A run of records
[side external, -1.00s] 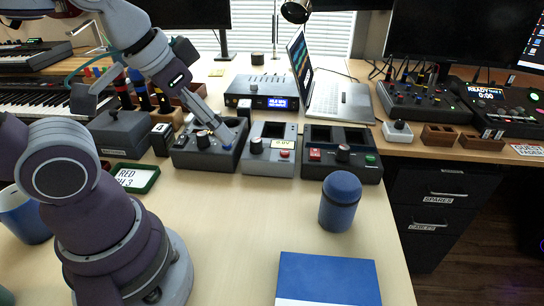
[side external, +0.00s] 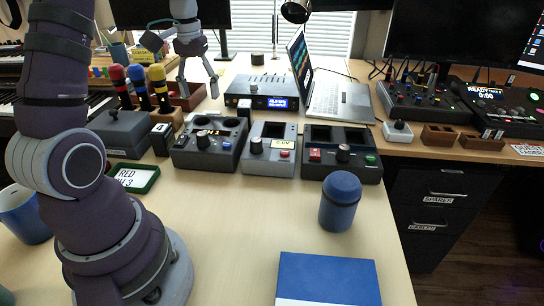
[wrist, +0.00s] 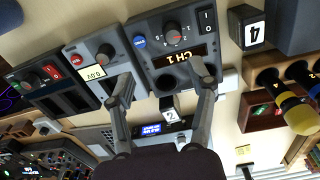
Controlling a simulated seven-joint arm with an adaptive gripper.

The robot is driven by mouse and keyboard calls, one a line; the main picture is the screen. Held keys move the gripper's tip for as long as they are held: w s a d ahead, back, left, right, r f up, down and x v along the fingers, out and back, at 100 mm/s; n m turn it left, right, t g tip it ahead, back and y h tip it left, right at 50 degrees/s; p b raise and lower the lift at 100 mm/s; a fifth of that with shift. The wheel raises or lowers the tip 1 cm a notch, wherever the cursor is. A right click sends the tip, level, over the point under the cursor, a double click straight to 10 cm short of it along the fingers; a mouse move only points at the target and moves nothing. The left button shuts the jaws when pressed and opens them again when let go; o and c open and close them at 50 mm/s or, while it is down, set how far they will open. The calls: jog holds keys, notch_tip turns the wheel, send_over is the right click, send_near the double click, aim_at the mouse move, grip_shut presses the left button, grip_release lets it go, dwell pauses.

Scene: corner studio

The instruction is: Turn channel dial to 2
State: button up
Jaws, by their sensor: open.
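The channel box (side external: 180,158) is a dark grey unit on the desk, left of two similar boxes. Its black dial (wrist: 172,37) shows in the wrist view between a blue button and a rocker switch marked 1 and 0. Its display (wrist: 186,56) reads CH 1, upside down in that view. The dial (side external: 202,136) also shows in the side view, small and unclear. My gripper (side external: 198,86) is raised above and behind the box, with its fingers apart and nothing between them. In the wrist view my gripper (wrist: 163,80) is clear of the dial.
A light grey box (side external: 268,168) reading 0.0V and a third box (side external: 343,170) stand to the right. Red, blue and yellow-topped sticks (side external: 157,73) stand at the left. A blue canister (side external: 340,202) and green-framed card (side external: 133,178) sit in front.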

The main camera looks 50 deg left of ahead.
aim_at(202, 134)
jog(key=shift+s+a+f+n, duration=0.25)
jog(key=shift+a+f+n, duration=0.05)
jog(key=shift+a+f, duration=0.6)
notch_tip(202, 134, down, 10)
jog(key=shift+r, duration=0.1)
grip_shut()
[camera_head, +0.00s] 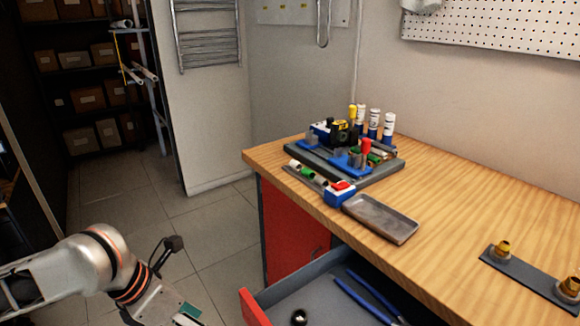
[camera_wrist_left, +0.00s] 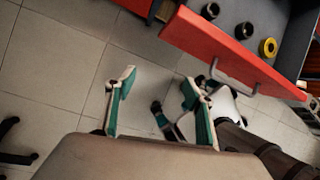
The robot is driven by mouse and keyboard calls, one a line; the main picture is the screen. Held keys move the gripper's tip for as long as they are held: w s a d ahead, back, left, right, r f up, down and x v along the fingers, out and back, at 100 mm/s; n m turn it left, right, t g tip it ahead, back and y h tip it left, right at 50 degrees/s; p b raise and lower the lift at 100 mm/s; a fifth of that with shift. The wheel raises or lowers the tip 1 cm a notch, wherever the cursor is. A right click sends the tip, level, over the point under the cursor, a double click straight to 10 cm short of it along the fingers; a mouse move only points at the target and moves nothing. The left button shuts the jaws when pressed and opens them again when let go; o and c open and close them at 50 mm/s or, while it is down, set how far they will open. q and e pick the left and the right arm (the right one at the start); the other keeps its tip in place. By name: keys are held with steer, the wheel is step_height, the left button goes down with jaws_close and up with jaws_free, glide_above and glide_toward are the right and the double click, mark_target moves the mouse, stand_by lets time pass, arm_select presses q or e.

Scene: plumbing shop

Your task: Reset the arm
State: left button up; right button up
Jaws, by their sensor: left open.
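My left arm comes in from the left at the bottom of the head view, low over the floor beside the workbench. Only the start of its gripper shows there, at the bottom edge. In the left wrist view my left gripper (camera_wrist_left: 160,82) is open, its two green-padded fingers wide apart with nothing held between them. Tiled floor shows beyond the fingers, and a dark and white part, which I cannot make out, shows behind the right finger.
A red-fronted drawer (camera_head: 255,308) stands open under the wooden workbench (camera_head: 470,210), with blue-handled pliers (camera_head: 366,298) inside. The wrist view shows black rings and a yellow ring (camera_wrist_left: 268,47) in it. The bench holds a tool tray (camera_head: 300,160) and grey dish (camera_head: 381,218). Floor left is clear.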

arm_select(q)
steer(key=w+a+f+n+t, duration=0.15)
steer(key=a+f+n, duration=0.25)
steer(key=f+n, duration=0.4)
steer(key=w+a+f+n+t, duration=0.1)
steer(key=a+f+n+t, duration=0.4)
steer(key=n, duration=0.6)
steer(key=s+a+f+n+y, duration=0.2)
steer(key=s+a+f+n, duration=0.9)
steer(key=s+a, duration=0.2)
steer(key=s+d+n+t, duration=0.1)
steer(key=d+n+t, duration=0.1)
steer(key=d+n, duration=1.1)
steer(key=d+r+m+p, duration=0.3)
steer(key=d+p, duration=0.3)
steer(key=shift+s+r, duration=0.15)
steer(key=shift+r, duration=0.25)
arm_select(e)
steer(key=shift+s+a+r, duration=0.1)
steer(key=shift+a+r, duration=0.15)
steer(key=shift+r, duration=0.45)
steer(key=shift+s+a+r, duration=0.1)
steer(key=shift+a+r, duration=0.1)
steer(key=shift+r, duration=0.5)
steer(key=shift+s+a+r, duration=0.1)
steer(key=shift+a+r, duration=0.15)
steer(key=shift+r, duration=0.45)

GIVEN TASK: Exactly as written, return every line of the listing, but not the pictures.

RESULT OF THE TASK:
[side external, -1.00s] 
[side external, +0.00s] 
[wrist, +0.00s] 
Controlling a simulated seven-joint arm with an adaptive gripper.

The robot is driven by mouse and keyboard calls, one a line; the main picture is the screen. Held keys move the gripper's tip for as long as they are held: w s a d ahead, back, left, right, r f up, down and x v along the fingers, out and back, at 100 mm/s; n m turn it left, right, t g tip it ahead, back and y h tip it left, right at 50 degrees/s; p b raise and lower the lift at 100 mm/s; a fifth of that with shift. The wheel raises or lowers the tip 1 cm a notch, wherever the cursor is. A right click sends the tip, level, over the point under the cursor, a double click straight to 10 cm short of it along the fingers; a mouse move only points at the target and moves nothing. The left button shuts the jaws when pressed and opens them again when let go; o and c open and close them at 50 mm/s or, while it is down, set how far they will open. The calls: jog holds keys, notch_tip turns the wheel, send_over is the right click, send_near the double click, aim_at the mouse move, grip_shut presses the left button, grip_release lets it go, dwell pauses.

Scene: corner studio

The instruction is: Turn channel dial to 2
State: button up
Jaws, by their sensor: open.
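The channel box (side external: 180,158) is a dark grey unit on the desk, left of two similar boxes. Its black dial (wrist: 172,37) shows in the wrist view between a blue button and a rocker switch marked 1 and 0. Its display (wrist: 186,56) reads CH 1, upside down in that view. The dial (side external: 202,136) also shows in the side view, small and unclear. My gripper (side external: 198,86) is raised above and behind the box, with its fingers apart and nothing between them. In the wrist view my gripper (wrist: 163,80) is clear of the dial.
A light grey box (side external: 268,168) reading 0.0V and a third box (side external: 343,170) stand to the right. Red, blue and yellow-topped sticks (side external: 157,73) stand at the left. A blue canister (side external: 340,202) and green-framed card (side external: 133,178) sit in front.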

The main camera looks 50 deg left of ahead.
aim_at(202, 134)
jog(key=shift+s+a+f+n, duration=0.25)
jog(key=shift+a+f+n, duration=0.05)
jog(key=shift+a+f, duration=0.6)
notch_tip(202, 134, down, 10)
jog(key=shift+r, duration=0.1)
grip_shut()
[camera_head, +0.00s] 
[camera_wrist_left, +0.00s] 
The robot is driven by mouse and keyboard calls, one a line; the main picture is the screen. Held keys move the gripper's tip for as long as they are held: w s a d ahead, back, left, right, r f up, down and x v along the fingers, out and back, at 100 mm/s; n m turn it left, right, t g tip it ahead, back and y h tip it left, right at 50 degrees/s; p b raise and lower the lift at 100 mm/s; a fifth of that with shift. The wheel raises or lowers the tip 1 cm a notch, wherever the cursor is. A right click sends the tip, level, over the point under the cursor, a double click straight to 10 cm short of it along the fingers; a mouse move only points at the target and moves nothing. The left button shuts the jaws when pressed and opens them again when let go; o and c open and close them at 50 mm/s or, while it is down, set how far they will open. q and e pick the left and the right arm (the right one at the start); the other keeps its tip in place. By name: keys are held with steer, the wheel is step_height, the left button goes down with jaws_close and up with jaws_free, glide_above and glide_toward are the right and the double click, mark_target moves the mouse, stand_by lets time pass, arm_select presses q or e.

Scene: plumbing shop

Your task: Reset the arm
State: left button up; right button up
Jaws, by their sensor: left open.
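My left arm comes in from the left at the bottom of the head view, low over the floor beside the workbench. Only the start of its gripper shows there, at the bottom edge. In the left wrist view my left gripper (camera_wrist_left: 160,82) is open, its two green-padded fingers wide apart with nothing held between them. Tiled floor shows beyond the fingers, and a dark and white part, which I cannot make out, shows behind the right finger.
A red-fronted drawer (camera_head: 255,308) stands open under the wooden workbench (camera_head: 470,210), with blue-handled pliers (camera_head: 366,298) inside. The wrist view shows black rings and a yellow ring (camera_wrist_left: 268,47) in it. The bench holds a tool tray (camera_head: 300,160) and grey dish (camera_head: 381,218). Floor left is clear.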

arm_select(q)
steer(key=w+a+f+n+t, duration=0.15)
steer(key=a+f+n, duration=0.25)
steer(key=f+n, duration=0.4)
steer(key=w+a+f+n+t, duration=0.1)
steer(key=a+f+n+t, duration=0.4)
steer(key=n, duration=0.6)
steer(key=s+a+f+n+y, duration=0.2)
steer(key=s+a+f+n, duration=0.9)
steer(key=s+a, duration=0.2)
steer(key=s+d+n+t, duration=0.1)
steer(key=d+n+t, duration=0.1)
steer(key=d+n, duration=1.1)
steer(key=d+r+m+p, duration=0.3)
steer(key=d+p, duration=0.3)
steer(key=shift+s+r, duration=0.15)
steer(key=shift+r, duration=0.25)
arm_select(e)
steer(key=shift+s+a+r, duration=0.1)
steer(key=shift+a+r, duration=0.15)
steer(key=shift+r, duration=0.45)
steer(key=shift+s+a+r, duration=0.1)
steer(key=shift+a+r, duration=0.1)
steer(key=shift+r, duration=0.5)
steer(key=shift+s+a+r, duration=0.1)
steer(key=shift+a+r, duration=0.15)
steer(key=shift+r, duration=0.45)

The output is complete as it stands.